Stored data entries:

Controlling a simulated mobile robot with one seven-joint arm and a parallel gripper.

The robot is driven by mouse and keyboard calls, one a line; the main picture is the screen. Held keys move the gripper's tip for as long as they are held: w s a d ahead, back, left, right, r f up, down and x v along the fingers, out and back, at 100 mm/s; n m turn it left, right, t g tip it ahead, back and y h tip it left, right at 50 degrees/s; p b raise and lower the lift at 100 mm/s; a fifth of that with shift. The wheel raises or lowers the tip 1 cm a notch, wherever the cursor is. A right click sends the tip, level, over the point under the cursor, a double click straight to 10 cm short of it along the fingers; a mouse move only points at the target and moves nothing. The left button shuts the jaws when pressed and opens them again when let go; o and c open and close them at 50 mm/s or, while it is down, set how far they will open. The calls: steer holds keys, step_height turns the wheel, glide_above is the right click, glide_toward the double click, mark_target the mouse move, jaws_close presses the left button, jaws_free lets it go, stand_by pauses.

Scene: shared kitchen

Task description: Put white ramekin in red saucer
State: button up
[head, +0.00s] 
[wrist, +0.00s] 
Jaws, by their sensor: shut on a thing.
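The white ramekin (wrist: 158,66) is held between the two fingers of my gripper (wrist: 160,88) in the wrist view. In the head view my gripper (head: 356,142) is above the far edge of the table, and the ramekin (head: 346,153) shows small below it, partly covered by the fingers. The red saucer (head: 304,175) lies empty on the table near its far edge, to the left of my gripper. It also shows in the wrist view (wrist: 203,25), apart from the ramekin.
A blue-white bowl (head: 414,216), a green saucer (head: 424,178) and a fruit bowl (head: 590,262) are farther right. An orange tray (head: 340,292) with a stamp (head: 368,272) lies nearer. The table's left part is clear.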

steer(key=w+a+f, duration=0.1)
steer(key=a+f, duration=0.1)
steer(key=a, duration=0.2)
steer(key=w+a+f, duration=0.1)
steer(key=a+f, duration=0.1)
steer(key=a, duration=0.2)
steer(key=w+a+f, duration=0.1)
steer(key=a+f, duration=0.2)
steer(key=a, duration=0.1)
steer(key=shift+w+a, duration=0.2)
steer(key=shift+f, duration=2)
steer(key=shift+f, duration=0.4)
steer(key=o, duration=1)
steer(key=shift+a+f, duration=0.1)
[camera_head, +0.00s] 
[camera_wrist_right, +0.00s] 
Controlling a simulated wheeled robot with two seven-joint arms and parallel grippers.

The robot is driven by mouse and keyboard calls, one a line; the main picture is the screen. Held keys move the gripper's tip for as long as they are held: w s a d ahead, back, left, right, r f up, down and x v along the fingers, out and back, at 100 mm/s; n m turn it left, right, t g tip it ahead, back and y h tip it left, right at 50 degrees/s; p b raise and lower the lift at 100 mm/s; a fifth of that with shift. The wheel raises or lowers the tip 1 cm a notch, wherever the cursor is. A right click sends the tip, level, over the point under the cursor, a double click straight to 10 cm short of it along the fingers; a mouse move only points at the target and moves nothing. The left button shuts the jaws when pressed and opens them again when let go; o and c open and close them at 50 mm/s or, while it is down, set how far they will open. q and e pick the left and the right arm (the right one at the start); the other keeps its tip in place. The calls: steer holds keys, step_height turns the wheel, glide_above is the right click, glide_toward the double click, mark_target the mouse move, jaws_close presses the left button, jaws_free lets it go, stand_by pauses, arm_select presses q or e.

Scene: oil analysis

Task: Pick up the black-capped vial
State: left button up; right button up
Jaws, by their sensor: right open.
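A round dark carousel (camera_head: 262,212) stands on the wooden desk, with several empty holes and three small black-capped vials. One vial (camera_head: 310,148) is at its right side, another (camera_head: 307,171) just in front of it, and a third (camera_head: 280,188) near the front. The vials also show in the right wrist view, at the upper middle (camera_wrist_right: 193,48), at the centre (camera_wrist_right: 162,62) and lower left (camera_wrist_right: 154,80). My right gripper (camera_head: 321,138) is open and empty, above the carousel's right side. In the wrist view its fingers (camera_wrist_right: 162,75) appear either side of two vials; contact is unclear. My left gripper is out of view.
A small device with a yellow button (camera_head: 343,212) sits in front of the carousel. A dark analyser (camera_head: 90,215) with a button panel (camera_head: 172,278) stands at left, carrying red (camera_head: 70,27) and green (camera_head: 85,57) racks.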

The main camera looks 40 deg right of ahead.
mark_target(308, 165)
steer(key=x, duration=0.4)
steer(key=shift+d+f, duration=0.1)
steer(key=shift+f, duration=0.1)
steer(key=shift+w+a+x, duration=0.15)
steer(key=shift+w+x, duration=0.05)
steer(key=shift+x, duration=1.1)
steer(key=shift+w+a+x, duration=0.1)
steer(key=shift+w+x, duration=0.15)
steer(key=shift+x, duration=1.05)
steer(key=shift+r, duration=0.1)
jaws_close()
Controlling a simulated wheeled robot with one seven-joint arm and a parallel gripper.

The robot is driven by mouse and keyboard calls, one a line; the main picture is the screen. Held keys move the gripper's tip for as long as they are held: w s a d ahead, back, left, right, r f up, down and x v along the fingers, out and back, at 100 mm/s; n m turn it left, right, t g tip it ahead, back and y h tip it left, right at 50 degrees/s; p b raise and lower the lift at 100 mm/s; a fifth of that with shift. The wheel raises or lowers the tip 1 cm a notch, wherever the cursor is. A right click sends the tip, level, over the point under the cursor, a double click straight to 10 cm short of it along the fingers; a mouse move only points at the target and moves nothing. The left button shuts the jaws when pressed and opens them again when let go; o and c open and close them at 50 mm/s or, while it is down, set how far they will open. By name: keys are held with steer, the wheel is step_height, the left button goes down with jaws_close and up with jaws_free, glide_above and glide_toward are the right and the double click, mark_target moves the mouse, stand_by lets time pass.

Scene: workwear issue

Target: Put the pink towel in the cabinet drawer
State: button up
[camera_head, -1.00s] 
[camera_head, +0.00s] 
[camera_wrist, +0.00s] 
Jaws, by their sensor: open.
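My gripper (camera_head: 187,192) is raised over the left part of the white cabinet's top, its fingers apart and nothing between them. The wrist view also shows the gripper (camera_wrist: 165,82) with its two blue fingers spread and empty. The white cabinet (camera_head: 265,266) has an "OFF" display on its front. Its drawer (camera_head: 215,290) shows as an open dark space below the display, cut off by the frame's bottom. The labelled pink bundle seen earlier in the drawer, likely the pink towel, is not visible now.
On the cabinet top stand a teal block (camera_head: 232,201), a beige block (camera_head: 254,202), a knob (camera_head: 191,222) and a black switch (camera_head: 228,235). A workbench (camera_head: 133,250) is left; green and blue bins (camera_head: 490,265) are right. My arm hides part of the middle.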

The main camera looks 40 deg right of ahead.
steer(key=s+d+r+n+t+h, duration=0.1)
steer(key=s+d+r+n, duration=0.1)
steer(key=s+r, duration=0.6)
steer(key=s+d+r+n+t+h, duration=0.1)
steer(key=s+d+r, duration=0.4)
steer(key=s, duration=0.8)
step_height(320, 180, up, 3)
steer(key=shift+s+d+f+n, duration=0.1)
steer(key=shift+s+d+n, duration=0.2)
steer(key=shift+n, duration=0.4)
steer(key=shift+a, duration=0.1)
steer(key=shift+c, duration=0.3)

** Task objective **
Look through the data above. Each line containing the word "parallel" needs to be copied.

** Expected answer **
Controlling a simulated mobile robot with one seven-joint arm and a parallel gripper.
Controlling a simulated wheeled robot with two seven-joint arms and parallel grippers.
Controlling a simulated wheeled robot with one seven-joint arm and a parallel gripper.

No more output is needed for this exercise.